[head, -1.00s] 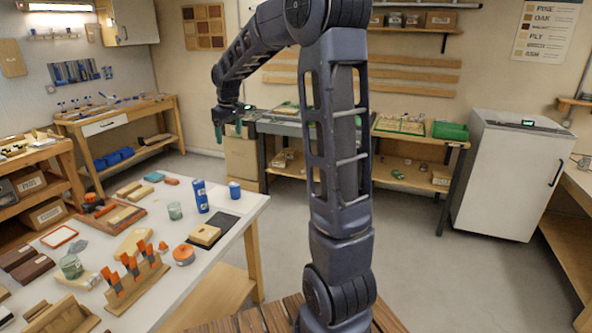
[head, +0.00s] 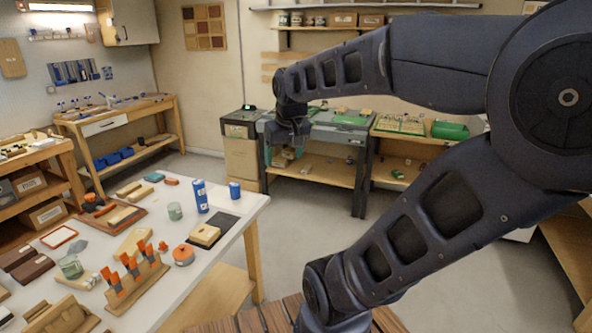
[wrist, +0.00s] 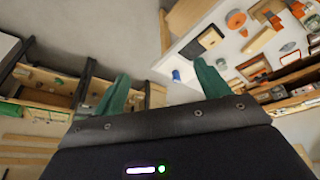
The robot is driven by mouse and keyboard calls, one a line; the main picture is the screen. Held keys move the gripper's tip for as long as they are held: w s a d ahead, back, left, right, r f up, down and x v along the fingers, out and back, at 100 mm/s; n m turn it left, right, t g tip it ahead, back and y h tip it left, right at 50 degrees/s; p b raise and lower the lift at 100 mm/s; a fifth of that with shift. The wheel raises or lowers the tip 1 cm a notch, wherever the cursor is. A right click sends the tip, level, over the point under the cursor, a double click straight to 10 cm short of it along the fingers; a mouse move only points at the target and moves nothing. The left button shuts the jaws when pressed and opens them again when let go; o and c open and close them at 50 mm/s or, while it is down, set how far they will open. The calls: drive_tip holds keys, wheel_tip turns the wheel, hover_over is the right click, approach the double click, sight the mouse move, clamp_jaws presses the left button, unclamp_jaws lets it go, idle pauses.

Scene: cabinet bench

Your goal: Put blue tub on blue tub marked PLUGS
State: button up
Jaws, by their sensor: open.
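A tall blue cylinder (head: 201,197) stands upright on the white table, with pale marks too small to read. I cannot tell whether it is one tub or two stacked. A shorter blue tub (head: 235,190) with a pale mark stands to its right, near the table's far right corner. My gripper (head: 287,144) is in the air beyond and to the right of the table, apart from both. In the wrist view my gripper (wrist: 162,84) has its green fingers spread with nothing between them. One blue tub (wrist: 177,75) shows beside the right finger.
The white table (head: 222,228) also bears a dark mat with a wooden block (head: 205,235), a glass jar (head: 175,211), an orange round thing (head: 183,255) and a rack of orange-handled tools (head: 137,283). Open floor lies right of the table. Benches stand behind.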

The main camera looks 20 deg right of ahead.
● ● ● ●
» **GIVEN EXERCISE**: Reproduce all of the material above word for word. Omit the pictures.

» **CORRECT RESPONSE**:
[head, -1.00s] 
[head, +0.00s] 
[wrist, +0.00s] 
The robot is driven by mouse and keyboard calls, one a line; the main picture is the screen. Held keys move the gripper's tip for as long as they are held: w s a d ahead, back, left, right, r f up, down and x v along the fingers, out and back, at 100 mm/s; n m turn it left, right, t g tip it ahead, back and y h tip it left, right at 50 degrees/s; p b raise and lower the lift at 100 mm/s; a fifth of that with shift. The wheel raises or lowers the tip 1 cm a notch, wherever the cursor is. A right click sends the tip, level, over the point under the cursor, a double click straight to 10 cm short of it along the fingers; a mouse move only points at the target and moves nothing. The left button shuts the jaws when pressed and opens them again when let go; o and c open and close them at 50 mm/s or, while it is down, set how far they will open. The calls: drive_tip holds keys, wheel_tip turns the wheel, hover_over is the right click, approach the double click, sight the mouse move, clamp_jaws presses the left button, unclamp_jaws lets it go, idle pauses.

Scene: cabinet bench

Your goal: Put blue tub on blue tub marked PLUGS
State: button up
Jaws, by their sensor: open.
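A tall blue cylinder (head: 201,197) stands upright on the white table, with pale marks too small to read. I cannot tell whether it is one tub or two stacked. A shorter blue tub (head: 235,190) with a pale mark stands to its right, near the table's far right corner. My gripper (head: 287,144) is in the air beyond and to the right of the table, apart from both. In the wrist view my gripper (wrist: 162,84) has its green fingers spread with nothing between them. One blue tub (wrist: 177,75) shows beside the right finger.
The white table (head: 222,228) also bears a dark mat with a wooden block (head: 205,235), a glass jar (head: 175,211), an orange round thing (head: 183,255) and a rack of orange-handled tools (head: 137,283). Open floor lies right of the table. Benches stand behind.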

The main camera looks 20 deg right of ahead.

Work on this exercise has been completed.